My brother, Louis Lee Andersen, was born October 9, 1928. He weighed 9lbs. 2ounces. He was the first grandchild in the Stricklett family and was born at grandma and grandpa’s home. Being the first child the family took a lot of pictures. Mom and dad couldn’t afford them but aunt Beulah and uncle Ted were in the developing business and kept them supplied. I have enjoyed the pictures over the years….he was a poster boy baby at the time with blonde hair and big brown eyes.

He was with my folks through some of their very hard times and weathered the storms with them. He grew up to school age with very little allowances made for him. He had to walk over a mile to school and it had to be hard on him the first few years. Of course it didn’t seem strange to mom and dad because in their background kids walked further than that.
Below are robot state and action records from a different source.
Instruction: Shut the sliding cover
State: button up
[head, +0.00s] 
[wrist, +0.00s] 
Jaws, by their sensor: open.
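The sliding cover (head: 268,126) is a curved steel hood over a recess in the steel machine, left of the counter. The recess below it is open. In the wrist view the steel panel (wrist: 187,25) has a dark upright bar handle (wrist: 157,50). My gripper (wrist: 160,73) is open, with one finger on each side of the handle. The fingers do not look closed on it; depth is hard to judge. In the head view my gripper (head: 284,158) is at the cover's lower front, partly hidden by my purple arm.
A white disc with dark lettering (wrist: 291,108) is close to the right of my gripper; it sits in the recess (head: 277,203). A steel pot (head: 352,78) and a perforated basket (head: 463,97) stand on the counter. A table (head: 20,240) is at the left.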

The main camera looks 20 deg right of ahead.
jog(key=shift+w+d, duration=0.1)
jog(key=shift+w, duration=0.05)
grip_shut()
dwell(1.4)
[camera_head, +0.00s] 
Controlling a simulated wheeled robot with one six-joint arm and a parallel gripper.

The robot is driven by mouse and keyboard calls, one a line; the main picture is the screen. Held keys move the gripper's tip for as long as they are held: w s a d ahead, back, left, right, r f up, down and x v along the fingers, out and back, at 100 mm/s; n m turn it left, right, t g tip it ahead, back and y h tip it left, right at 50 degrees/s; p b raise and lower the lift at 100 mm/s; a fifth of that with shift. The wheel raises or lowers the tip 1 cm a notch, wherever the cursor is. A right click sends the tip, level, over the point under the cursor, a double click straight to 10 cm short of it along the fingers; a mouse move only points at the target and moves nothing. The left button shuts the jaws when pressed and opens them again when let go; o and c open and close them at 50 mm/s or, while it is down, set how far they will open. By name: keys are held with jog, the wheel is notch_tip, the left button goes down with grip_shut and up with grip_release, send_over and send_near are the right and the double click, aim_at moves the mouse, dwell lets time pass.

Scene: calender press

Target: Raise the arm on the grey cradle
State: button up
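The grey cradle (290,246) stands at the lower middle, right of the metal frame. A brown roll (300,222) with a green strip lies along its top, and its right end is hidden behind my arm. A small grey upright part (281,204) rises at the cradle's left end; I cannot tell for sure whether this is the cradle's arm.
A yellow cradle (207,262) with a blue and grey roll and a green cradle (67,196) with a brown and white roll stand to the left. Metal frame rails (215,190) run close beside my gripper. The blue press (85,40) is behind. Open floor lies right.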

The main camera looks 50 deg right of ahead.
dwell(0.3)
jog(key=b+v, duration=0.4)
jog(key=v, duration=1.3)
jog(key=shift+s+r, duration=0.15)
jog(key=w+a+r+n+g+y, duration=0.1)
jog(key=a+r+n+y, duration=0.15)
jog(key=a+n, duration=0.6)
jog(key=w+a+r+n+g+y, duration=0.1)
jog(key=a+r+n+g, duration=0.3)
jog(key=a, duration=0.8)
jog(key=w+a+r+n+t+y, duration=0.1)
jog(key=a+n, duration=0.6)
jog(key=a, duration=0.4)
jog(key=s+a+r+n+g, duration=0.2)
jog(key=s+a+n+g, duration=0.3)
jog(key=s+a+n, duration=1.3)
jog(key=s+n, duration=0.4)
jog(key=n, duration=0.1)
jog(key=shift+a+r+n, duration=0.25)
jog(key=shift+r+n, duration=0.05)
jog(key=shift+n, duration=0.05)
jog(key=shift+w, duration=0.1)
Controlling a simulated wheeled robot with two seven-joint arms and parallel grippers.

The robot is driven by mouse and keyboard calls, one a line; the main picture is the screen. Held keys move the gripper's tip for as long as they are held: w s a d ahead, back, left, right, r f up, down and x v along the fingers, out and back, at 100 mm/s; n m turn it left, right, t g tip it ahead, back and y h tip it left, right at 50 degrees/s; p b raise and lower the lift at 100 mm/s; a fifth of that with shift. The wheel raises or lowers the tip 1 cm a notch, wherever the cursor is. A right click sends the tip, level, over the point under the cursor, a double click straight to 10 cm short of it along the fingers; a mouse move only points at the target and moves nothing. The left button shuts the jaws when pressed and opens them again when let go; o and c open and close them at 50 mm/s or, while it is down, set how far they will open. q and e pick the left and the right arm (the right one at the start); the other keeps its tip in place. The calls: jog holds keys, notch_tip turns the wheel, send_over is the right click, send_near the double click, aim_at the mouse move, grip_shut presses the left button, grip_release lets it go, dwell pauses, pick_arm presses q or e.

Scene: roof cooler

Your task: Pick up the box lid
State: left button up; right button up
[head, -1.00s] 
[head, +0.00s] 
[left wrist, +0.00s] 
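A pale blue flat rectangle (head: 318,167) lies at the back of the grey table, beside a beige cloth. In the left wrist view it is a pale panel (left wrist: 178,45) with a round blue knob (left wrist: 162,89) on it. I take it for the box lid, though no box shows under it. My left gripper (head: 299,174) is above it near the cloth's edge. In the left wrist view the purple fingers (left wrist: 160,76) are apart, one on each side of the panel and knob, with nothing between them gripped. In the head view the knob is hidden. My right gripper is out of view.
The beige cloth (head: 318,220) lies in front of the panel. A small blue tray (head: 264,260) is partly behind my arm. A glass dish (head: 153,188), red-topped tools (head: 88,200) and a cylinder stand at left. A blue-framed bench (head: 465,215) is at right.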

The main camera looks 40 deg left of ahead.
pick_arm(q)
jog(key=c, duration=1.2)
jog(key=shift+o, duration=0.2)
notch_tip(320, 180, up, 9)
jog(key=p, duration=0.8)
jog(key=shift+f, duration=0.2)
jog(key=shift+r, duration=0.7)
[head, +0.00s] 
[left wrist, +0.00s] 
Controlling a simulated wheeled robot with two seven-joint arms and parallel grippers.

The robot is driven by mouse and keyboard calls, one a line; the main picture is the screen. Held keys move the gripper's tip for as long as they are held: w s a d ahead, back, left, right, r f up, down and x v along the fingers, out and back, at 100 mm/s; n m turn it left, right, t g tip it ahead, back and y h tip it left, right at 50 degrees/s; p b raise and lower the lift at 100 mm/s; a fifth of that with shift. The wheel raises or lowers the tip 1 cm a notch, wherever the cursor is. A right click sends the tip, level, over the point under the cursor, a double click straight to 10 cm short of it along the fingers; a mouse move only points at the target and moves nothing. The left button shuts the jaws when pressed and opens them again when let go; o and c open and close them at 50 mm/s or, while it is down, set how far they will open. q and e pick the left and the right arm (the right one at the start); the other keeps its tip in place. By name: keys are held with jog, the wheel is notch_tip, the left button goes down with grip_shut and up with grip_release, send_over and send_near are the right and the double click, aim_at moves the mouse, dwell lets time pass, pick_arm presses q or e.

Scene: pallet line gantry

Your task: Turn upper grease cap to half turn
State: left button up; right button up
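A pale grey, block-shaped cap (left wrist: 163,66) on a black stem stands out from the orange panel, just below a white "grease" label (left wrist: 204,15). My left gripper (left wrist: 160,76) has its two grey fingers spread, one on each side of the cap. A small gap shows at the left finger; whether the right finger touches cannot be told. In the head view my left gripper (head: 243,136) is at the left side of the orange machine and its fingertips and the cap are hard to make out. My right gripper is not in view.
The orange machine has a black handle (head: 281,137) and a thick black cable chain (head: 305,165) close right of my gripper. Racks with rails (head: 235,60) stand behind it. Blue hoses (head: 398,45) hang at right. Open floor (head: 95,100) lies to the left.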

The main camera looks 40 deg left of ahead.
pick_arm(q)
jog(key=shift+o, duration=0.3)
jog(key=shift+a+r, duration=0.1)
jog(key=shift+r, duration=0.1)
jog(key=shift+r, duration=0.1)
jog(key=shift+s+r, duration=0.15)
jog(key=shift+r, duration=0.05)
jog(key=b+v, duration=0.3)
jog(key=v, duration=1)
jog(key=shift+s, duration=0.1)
I honestly don’t remember too much of Louis until I was in the second grade. By the time I was school-age they sent me to Blair to stay with grandma and go to school there. They decided the mile walk in harsh winter weather might be more than I should deal with. When the year was up the folks moved further into Omaha and our trailer dad built was parked in the yard of a large old home. Businesses were built around it but that part of the block still had two beautiful turn of the century homes. The one where we parked had been turned into an apartment building. Two old maid sisters lived in the other and still wore clothes like “Little House on the Prairie.”

Louis was in the fifth grade when we moved to that location and I began the second grade. In a little over a year mom and dad saved enough to buy a house. We were then in the middle of the third grade for me and the sixth for Louis. We lived there the longest of any address in Omaha.

When I think of him now after all the years he has been gone I see him in a far different light. His artistic nature came out in everything he did. He was fond of making figures out of modeling clay….mom kept a piece he made of a soldier with his hands in his pocket. He let it dry and then painted it. I ran across it some time back in my mother’s things along with a small wood box with a metal top that had a hole-punched design on it. There was a wooden letter holder with a wood leaf decoration on the front. Those pieces are very precious to me now.

He was fond of making armies from lead he melted in tin cans on the old gas stove. I liked to hang around and watch him pour the lead into the molds. He had great patience and made model airplanes from the instructions, following every detail. I never had the interest to even sit and watch him with that. It was far too slow and technical for me.

Louis joined the Boy Scouts and had a shirt and neckerchief of the uniform. The patches he achieved were hard won. Dad worked from daylight to dark most of the time so couldn’t support his efforts. Whatever he accomplished was on his own. He was wearing that shirt the Sunday of December 7, 1941. We listened to the radio as planes bombed and strafed the fleet in Pearl Harbor…….and heard President Roosevelt declare war in his famous speech. It was a day that changed the America we knew ………….and certainly changed all of us.